Interesting, let's go to Susan, who's in Payatt County, Idaho.
Susan, welcome to the middle.
Go ahead, Hi, what a timely discussion. A Paett County, Idaho very rural. My husband a longtime Democrat farmer there. I attended the reorganization meeting this week of our Paett County Democrats. I was the only person attending who had any linkage to working class America by history. Granddaughter of a mine worker, daughter of a teamster. I was a public service employee union member. I was the only one who mentioned that I can go toe to toe with these managerial types based on my education at the elite universe public university of our country. But I don't lead with that. But they don't care that I am the only person sitting in this room who has any connection with working people. They're all about the money. Who gives the most money to the campaigns? That all lost, by the way, and the tone is all wrong. I like Sarah's comment clunky language. I'm one of their peers on education, but they offended me. And I'm a lifelong Democrat.
And did you ever consider voting for Trump this time around, Susan.
Oh, never, I would not vote before, I would vote for tones, could never vote for anything that man stands for. It's all alive. Anybody who will listen will agree with you on the individual lives. They just won't take the package and say no, that's not acceptable.
So why do you think so many people in the working class Susan did decide to vote for Trump this last time?
Well, as I said, I was dismissed in a group of my peers for being a working class person.
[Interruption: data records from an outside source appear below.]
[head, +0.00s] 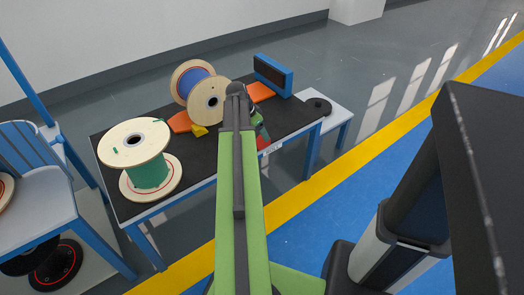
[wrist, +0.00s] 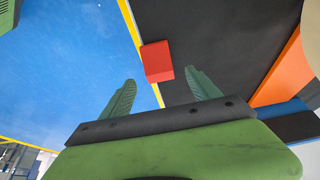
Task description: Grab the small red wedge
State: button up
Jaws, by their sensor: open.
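The small red wedge (wrist: 157,60) lies at the edge of the dark table top (wrist: 225,35) in the wrist view. In the head view only a bit of the red wedge (head: 263,143) shows, beside my green arm, which hides part of that area. My gripper (wrist: 160,76) is open, with its two green fingers apart and nothing between them. The wedge appears just beyond the fingertips, roughly centred between them. In the head view my gripper (head: 262,130) is above the table's front edge, mostly behind my arm.
A green-wound spool (head: 148,172) stands at the table's left. A blue-wound spool (head: 190,80) and another spool (head: 207,103) stand at the back, near orange wedges (head: 180,122) and a yellow wedge (head: 199,131). A blue box (head: 272,75) stands back right. A low side table (head: 337,114) is at right.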

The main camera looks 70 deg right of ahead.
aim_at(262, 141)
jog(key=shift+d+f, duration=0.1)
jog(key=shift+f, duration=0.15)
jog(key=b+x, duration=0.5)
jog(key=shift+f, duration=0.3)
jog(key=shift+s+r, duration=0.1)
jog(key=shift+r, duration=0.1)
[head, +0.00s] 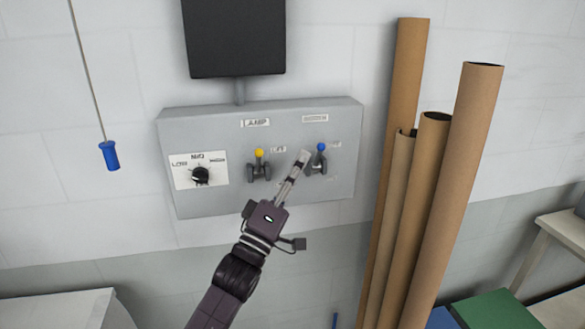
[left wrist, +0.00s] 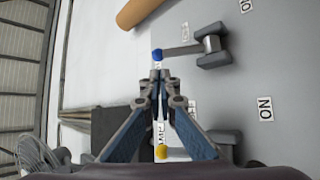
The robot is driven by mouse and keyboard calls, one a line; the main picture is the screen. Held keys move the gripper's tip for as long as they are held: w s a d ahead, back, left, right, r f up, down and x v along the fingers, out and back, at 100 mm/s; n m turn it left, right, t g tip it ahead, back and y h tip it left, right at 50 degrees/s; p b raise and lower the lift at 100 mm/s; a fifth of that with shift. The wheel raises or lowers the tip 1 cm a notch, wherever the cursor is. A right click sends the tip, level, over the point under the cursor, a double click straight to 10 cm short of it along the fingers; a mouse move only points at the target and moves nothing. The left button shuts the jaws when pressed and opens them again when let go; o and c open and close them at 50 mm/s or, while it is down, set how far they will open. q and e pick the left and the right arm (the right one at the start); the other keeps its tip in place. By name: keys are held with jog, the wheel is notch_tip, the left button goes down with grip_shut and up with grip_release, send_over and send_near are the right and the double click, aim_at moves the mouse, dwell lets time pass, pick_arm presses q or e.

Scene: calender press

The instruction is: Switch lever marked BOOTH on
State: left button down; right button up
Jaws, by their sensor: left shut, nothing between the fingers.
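A grey control box (head: 225,205) on the wall carries two levers. The lever with the blue knob (head: 321,147) is at the right, under a label (head: 315,118) too blurred to read in the head view. The lever with the yellow knob (head: 259,153) is left of it, under a label that seems to read LAMP (head: 256,123). Both knobs stand up above their pivots. My left gripper (head: 303,157) is shut and empty, just left of the blue-knobbed lever. In the left wrist view, its closed tips (left wrist: 158,75) point close to the blue knob (left wrist: 157,54); contact cannot be told. The yellow knob (left wrist: 162,152) shows lower down.
A black rotary knob (head: 201,175) on a white plate is at the box's left. A blue handle (head: 109,155) hangs on a cord farther left. Tall cardboard tubes (head: 440,200) stand close to the box's right side. A dark screen (head: 235,38) is above.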

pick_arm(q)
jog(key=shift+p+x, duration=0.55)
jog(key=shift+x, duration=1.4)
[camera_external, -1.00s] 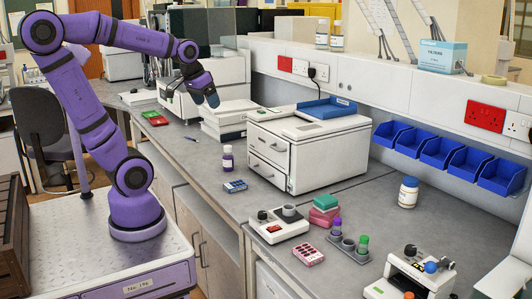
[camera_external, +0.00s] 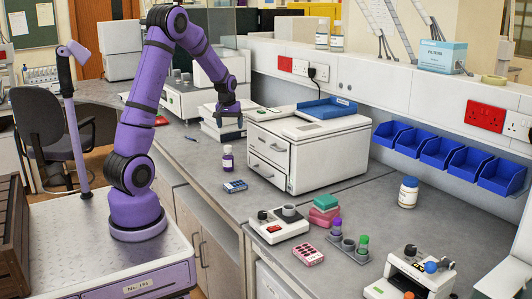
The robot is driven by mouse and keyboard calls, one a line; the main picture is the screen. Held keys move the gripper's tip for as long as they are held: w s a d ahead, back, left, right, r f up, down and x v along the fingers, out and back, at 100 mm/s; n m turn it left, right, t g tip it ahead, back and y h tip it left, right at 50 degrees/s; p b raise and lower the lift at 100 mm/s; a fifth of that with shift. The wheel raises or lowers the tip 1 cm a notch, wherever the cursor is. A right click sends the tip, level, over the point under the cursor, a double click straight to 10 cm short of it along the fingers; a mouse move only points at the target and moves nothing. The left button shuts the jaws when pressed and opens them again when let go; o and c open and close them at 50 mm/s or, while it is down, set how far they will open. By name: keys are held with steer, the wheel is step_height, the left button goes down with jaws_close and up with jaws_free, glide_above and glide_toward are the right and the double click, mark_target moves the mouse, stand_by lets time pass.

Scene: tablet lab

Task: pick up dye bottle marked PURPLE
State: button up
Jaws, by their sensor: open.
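A small dark purple bottle (camera_external: 228,160) with a pale label band stands upright on the grey bench, left of the white drawer unit. Its label text is too small to read. Several other small bottles, purple-topped (camera_external: 337,228) and green-topped (camera_external: 363,243), stand in a grey rack (camera_external: 350,252) further right. My gripper (camera_external: 229,126) hangs above the purple bottle, pointing down, apart from it. It is open, with nothing seen between its fingers.
The white drawer unit (camera_external: 310,155) stands close right of the bottle. A white device (camera_external: 278,226), pink and green blocks (camera_external: 325,206) and a white jar (camera_external: 408,192) are further right. Bench left of the bottle is mostly clear.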

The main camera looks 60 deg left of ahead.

As Jane said, a nurse is a trades person. Well, the kind of education that it takes to be a trades person anymore is kind of high, and for all years it has been. But you're not treated like you're the peer of these people who manage the rest of you.
You're just not, Susan.
Thank you, Sarah, smash your thoughts on that. I mean, she's really articulating the idea of like being looked down on by her even her fellow Democrats.
Yes, class is not just about money. It's not just about income. It's not just about wealth that is or isn't in a bank account.
It's not even just.
About college degrees. It's also about culture and about attitudes, and about the way that certain spaces and certain types of people have been portrayed in movies and TV shows and books for a long time in a way that is deeply marked by classism, and that concern, that issue is rife throughout our society. And I don't think it's the province of the Democratic Party by a means or limited.
To that space.
But there is something to the fact that at the same moment that okay, we had NAFTA, which was a culmination, that free trade agreement in the nineties was a culmination of both parties.
The person who.
Signed it into law was Bill Clinton. I think that left a bitter taste in a lot of former Democrats' mouth, Democrats at the time who were members of the working class. And then at that precise moment, we find ourselves moving toward historic wealth inequality. And then at that precise moment, the Right comes in and starts talking about class and addressing the very valid sense of pain and being on the losing end of condescension and it's really a perfect storm for the Democrats to experience the sort of reckoning that they're seeing right now.
Well, and it's interesting because you mentioned NAFTA. That was one of the first things that Donald Trump did when he came in the first time was renegotiated into the USMCA, and now he's saying that he wants to do that again, even though that was his his deal. But obviously he sees that as on the top of minds of people in the working class in this country and his supporters. Let's go to Shock Kim, who is in north side Las Vegas, Nevada, shot him.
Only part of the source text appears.